What is expected: Reproduce the listing below exactly. Pictures do not belong in the copy.

+---+

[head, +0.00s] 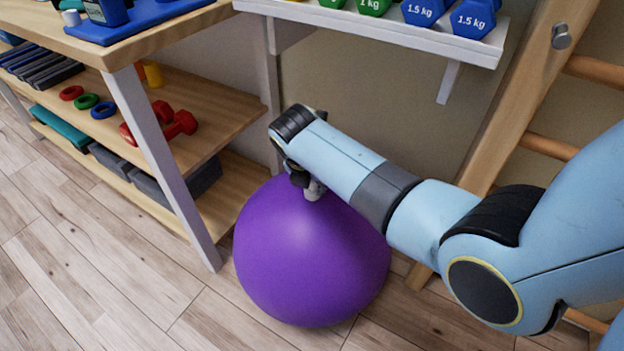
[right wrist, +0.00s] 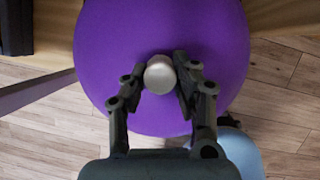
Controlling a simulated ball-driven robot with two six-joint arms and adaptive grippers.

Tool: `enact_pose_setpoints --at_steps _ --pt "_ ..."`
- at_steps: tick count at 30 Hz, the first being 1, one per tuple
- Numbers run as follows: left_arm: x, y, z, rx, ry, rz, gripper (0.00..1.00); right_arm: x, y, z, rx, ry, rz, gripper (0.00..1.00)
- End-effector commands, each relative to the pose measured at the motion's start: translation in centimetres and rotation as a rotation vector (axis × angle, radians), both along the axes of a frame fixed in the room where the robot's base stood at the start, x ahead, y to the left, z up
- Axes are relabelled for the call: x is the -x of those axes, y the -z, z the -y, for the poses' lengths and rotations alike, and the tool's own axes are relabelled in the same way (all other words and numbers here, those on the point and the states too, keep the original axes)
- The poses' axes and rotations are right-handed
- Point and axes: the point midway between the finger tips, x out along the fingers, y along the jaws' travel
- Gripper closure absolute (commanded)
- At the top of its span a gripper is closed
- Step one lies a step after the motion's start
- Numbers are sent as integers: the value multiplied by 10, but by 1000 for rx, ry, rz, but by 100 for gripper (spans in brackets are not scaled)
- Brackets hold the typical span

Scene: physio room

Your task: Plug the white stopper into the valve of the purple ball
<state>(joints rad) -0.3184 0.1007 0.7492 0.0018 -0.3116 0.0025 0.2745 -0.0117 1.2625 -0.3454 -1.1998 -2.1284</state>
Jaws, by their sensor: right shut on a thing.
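The purple ball (head: 310,260) rests on the floor beside the shelf's leg. It also fills the upper middle of the right wrist view (right wrist: 115,45). My right gripper (head: 312,186) is over the top of the ball. In the right wrist view its fingers (right wrist: 160,78) are closed on the white stopper (right wrist: 159,75), whose round pale end faces the camera. The stopper appears in front of the ball; I cannot tell whether it touches it. The valve is not visible, hidden behind the stopper and gripper or out of sight. My left gripper is not in view.
A wooden shelf unit (head: 215,105) with red dumbbells (head: 180,124), rings and blocks stands left of the ball. A white rack (head: 390,30) with dumbbells is above and behind. Wooden wall bars (head: 520,95) stand at the right. The floor (head: 110,265) in front is clear.

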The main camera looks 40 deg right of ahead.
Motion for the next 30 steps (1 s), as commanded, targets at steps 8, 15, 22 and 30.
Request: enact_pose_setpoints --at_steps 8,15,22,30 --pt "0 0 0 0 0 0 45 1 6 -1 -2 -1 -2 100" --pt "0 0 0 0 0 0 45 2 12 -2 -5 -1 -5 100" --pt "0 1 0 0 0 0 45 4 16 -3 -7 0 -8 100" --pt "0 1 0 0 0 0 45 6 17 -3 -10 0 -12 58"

+---+

Problem solution:
[head, +0.00s] 
[right wrist, +0.00s] 
Controlling a simulated ball-driven robot with two six-joint arms and adaptive grippers.

Tool: `enact_pose_setpoints --at_steps _ --pt "_ ..."`
- at_steps: tick count at 30 Hz, the first being 1, one per tuple
- Numbers run as follows: left_arm: x, y, z, rx, ry, rz, gripper (0.00..1.00); right_arm: x, y, z, rx, ry, rz, gripper (0.00..1.00)
- End-effector commands, each relative to the pose measured at the motion's start: translation in centimetres and rotation as a rotation vector (axis × angle, radians), both along the axes of a frame fixed in the room where the robot's base stood at the start, x ahead, y to the left, z up
- Axes are relabelled for the call: x is the -x of those axes, y the -z, z the -y, for the poses' lengths and rotations alike, and the tool's own axes are relabelled in the same way (all other words and numbers here, those on the point and the states too, keep the original axes)
- The poses' axes and rotations are right-handed
- Point and axes: the point midway between the finger tips, x out along the fingers, y along the jaws' travel
- Gripper closure absolute (commanded)
- At the top of its span a gripper is closed
- Step one lies a step after the motion's start
- Numbers are sent as integers: the value multiplied by 10, but by 1000 for rx, ry, rz, but by 100 for gripper (spans in brackets are not scaled)
- Brackets hold the typical span

Scene: physio room

Your task: Plug the white stopper into the valve of the purple ball
<state>(joints rad) -0.3184 0.1007 0.7492 0.0018 -0.3116 0.0025 0.2745 -0.0117 1.2625 -0.3454 -1.1998 -2.1284</state>
Jaws, by their sensor: right shut on a thing.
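The purple ball (head: 310,260) rests on the floor beside the shelf's leg. It also fills the upper middle of the right wrist view (right wrist: 115,45). My right gripper (head: 312,186) is over the top of the ball. In the right wrist view its fingers (right wrist: 160,78) are closed on the white stopper (right wrist: 159,75), whose round pale end faces the camera. The stopper appears in front of the ball; I cannot tell whether it touches it. The valve is not visible, hidden behind the stopper and gripper or out of sight. My left gripper is not in view.
A wooden shelf unit (head: 215,105) with red dumbbells (head: 180,124), rings and blocks stands left of the ball. A white rack (head: 390,30) with dumbbells is above and behind. Wooden wall bars (head: 520,95) stand at the right. The floor (head: 110,265) in front is clear.

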The main camera looks 40 deg right of ahead.
Motion for the next 30 steps (1 s), as commanded, targets at steps 8, 15, 22 and 30.
Request: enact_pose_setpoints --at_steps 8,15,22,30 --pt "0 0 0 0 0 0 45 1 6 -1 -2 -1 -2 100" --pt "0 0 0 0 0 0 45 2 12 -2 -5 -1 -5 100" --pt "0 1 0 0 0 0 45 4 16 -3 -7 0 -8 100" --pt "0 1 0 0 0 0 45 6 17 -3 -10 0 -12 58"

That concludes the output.